Fall is the perfect time to return to baking, yet it can also be a bit daunting for those of us who are slightly challenged in the kitchen. Baking is a science with its exact measurements and step by step instructions that, if not followed to the letter, could ultimately lead to disaster. This is why I went in search of the easiest vegan cookie recipe that would complement the GO Veggie! Dairy Free, Vegan Cream Cheese frosting recipe that I had been dying to make.
Perhaps much like you, I grew up in a household that fired up our oven as soon as the weather changed – after a summer vacation of its own. Homemade cookies for after-school treats were the most coveted of snacks to me, beating out cake and brownies by a long shot. As the fall transitioned to the holidays, the cream cheese frosting perfectly completed the cookies and “frosting parties” provided some special memories of time together with family in the kitchen. We would pile on that rich buttery frosting in hopes of creating the next artistic masterpiece, yet they never did look like the stunning creations in magazines and local bakeries. Of course, this was not from lack of effort on our part!
In my adult years, I still yearn for great moments turned memories in the kitchen, yet I no longer consume dairy and needed a new cream cheese frosting recipe. This past summer I would staff our GO Veggie! booth at local events and tell folks they could make vegan cream cheese frosting with our Dairy Free, Vegan Cream Cheese in Classic Plain or Strawberry flavors, depending on the recipe. But here’s the thing: I hadn’t actually tried it yet myself!
I found that easy vegan Pumpkin Cookie recipe from a great blog that I had visited before, Two Peas & Their Pod. This recipe was indeed super easy, and I swapped the flour for gluten-free flour and opted out of the chocolate chips, knowing I would properly load some sugar with the frosting. I chose to tackle the cream cheese frosting first.
I emptied an 8-ounce container of GO Veggie! Dairy Free, Vegan Cream Cheese in Classic Plain into a bowl and staged a cup of confectionary sugar to slowly add into the mix. The cream cheese whipped easily and as I added in the sugar, I found that the ratio of one container of cream cheese to one cup of sugar to be perfect. I then added in a teaspoon of real vanilla extract, which turned the frosting to more of an off-white shade, but it tasted amazing.

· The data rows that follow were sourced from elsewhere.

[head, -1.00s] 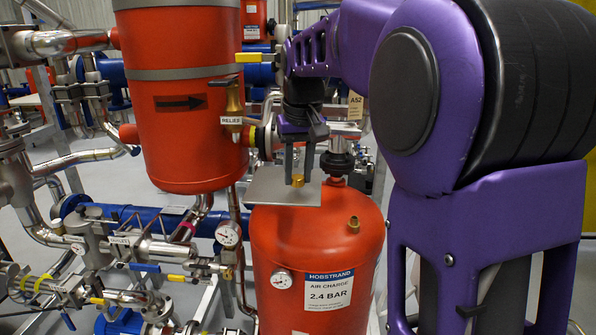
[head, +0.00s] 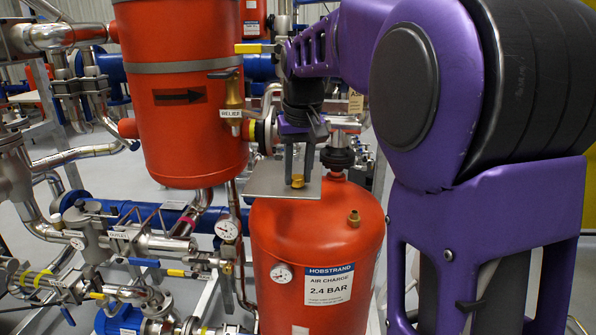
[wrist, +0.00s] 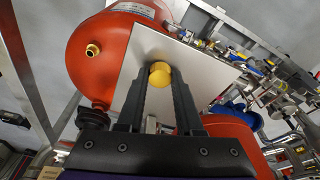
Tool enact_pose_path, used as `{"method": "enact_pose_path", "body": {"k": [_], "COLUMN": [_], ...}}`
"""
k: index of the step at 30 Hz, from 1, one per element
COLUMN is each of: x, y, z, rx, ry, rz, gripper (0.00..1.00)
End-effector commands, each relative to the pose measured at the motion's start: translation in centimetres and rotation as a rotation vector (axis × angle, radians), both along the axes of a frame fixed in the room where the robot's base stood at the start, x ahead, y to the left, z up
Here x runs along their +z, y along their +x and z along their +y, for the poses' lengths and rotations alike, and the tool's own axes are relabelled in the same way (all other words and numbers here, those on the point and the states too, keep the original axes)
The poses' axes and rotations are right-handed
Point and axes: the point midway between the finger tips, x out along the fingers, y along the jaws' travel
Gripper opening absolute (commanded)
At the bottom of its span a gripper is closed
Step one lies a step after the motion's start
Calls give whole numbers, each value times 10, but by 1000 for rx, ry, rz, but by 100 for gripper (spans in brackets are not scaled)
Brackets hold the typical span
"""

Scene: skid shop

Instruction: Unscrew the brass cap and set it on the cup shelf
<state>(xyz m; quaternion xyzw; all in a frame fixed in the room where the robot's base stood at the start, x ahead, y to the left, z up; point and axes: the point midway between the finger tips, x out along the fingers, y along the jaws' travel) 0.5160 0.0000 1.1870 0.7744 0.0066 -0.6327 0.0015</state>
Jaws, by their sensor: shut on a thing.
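The brass cap (head: 297,181) is held between the two fingertips of my gripper (head: 299,176). It also shows in the wrist view (wrist: 160,74) between the dark fingers. The cup shelf is a flat grey plate (head: 265,182) beside the top of the red air charge vessel (head: 290,232). The cap is over the front right part of the plate, at or very near its surface; I cannot tell if it touches. An open brass stub (head: 354,218) stands bare on the vessel's top, right of the plate. It also shows in the wrist view (wrist: 93,50).
A larger red vessel (head: 178,130) with a black arrow hangs behind and left of the plate. A brass relief valve (head: 233,103) is close to my wrist. A black fitting (head: 337,158) stands just right of my fingers. Pipes and valves (head: 125,250) crowd the left.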

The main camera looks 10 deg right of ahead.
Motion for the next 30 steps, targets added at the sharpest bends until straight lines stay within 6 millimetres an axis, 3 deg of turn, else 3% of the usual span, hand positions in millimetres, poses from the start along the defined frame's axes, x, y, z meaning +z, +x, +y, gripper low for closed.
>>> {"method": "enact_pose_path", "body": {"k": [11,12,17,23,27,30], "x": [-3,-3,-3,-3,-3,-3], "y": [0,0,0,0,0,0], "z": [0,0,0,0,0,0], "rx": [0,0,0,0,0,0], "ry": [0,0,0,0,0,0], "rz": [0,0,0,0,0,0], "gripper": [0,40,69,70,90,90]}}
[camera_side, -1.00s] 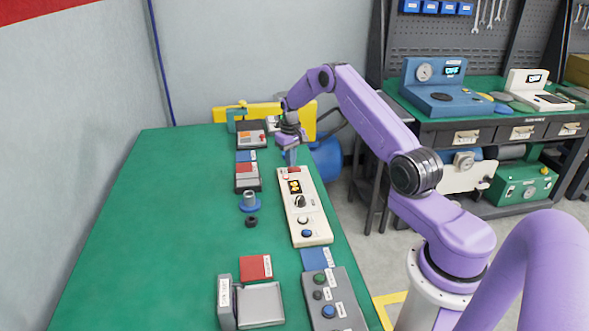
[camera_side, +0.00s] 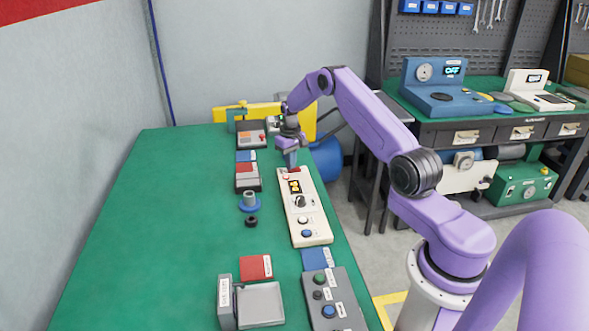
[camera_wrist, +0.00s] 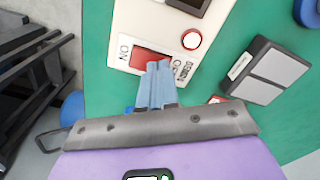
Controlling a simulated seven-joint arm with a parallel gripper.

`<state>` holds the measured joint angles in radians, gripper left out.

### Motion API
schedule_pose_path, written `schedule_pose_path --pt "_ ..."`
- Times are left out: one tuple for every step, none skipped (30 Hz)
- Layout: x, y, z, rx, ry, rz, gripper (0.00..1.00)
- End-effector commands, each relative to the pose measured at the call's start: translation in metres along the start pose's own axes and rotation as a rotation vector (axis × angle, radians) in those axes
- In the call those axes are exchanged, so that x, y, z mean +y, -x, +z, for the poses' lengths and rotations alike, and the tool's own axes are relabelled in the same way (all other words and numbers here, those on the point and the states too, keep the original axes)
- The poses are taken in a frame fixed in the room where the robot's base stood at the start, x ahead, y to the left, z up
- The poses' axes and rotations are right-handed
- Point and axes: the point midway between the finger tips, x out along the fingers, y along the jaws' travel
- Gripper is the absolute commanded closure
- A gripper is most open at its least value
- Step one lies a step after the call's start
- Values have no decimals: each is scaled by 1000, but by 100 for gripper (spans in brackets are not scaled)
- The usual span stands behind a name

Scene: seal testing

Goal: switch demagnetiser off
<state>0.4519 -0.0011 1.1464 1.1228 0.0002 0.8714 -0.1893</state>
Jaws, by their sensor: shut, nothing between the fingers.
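The cream control panel (camera_side: 311,215) lies along the right edge of the green bench. At its far end is a red rocker switch (camera_wrist: 148,60), set between printed lettering, with "ON" readable beside one end. A round red lamp or button (camera_wrist: 192,40) sits beside the switch. My gripper (camera_wrist: 158,68) is shut and empty, its blue-grey fingertips at the switch and covering part of it. I cannot tell whether they touch it or which way the rocker is tipped. In the side view my gripper (camera_side: 292,163) points down over the panel's far end.
A grey two-pad block (camera_side: 247,184) lies left of the panel. A blue-based spool (camera_side: 250,203) and a small black ring (camera_side: 251,221) stand nearby. A grey button box (camera_side: 337,303) is at the front. The bench's left half is clear.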

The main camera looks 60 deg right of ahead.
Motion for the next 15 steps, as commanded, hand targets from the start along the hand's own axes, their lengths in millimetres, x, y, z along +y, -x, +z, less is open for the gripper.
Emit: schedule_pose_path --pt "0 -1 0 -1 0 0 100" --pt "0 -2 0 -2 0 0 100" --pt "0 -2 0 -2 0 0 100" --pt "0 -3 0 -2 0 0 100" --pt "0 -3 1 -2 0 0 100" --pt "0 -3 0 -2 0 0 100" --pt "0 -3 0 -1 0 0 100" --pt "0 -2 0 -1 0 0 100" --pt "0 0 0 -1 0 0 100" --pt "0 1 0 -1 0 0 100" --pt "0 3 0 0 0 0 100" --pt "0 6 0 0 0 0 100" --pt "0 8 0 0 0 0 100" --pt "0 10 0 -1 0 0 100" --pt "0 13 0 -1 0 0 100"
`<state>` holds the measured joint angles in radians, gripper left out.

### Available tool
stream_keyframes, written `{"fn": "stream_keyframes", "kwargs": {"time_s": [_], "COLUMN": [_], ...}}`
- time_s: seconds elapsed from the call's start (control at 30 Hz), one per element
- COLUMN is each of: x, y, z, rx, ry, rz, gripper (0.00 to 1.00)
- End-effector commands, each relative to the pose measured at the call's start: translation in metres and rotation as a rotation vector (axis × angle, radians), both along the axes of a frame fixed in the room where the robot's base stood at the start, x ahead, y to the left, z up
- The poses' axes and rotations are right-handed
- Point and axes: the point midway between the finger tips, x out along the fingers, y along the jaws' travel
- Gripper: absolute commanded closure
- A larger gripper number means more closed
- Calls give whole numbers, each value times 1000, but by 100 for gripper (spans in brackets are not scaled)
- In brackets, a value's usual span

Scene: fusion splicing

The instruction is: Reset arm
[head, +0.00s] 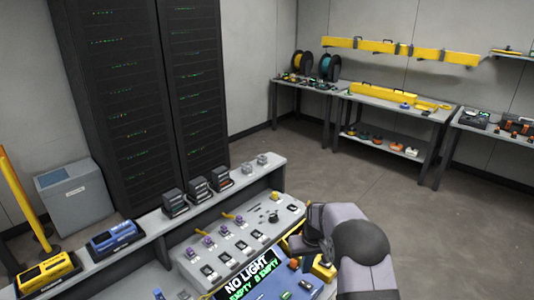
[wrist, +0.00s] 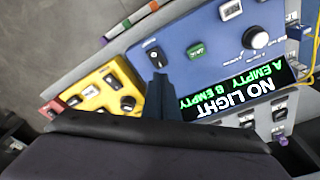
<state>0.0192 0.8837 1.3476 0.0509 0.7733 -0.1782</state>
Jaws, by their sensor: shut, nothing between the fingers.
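My arm shows at the lower right of the head view, bent over the front of the splicing bench. My gripper (wrist: 159,88) is at the middle of the wrist view. Its narrow dark fingers are together with nothing between them.
A yellow device (wrist: 108,87) sits beside the panel in the wrist view. In the head view, a grey control panel (head: 238,240) with several switches lies left of my arm. Black modules (head: 198,189) stand on the shelf behind. Open floor (head: 330,180) separates the bench from back tables.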

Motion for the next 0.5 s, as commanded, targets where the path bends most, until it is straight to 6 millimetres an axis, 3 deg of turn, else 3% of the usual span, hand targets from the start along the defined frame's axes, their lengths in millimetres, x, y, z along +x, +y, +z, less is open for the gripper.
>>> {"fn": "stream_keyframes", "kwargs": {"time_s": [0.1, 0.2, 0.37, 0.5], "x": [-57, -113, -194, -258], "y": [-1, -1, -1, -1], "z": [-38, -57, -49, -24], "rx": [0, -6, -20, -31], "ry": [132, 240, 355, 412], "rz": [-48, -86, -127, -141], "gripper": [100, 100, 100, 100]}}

The consistency was a bit lighter than a dairy cream cheese / butter blend, but I shoved the bowl into the fridge while I made the cookies. By the time the cookies were baked and cooled, the frosting became the perfect consistency to slather on top of each one. I tried one – as every good cook should taste at every step along the way – and I must say it was really delicious without being overly sweet. I shared a half-dozen with a friend that evening who informed me that he had eaten them all in one sitting, “Is that bad?” I laughed and took it as a compliment.
So dairy free and vegan bakers, I can now tell you with certainty that you can make great creations and memories of your own this upcoming season with this very simple recipe:
1 8-ounce container of GO Veggie! Dairy Free, Vegan Cream Cheese in Classic Plain or Strawberry
1 cup of confectionary sugar
1 teaspoon real vanilla extract
What items will you bake and frost this season? What memories will you create along with them?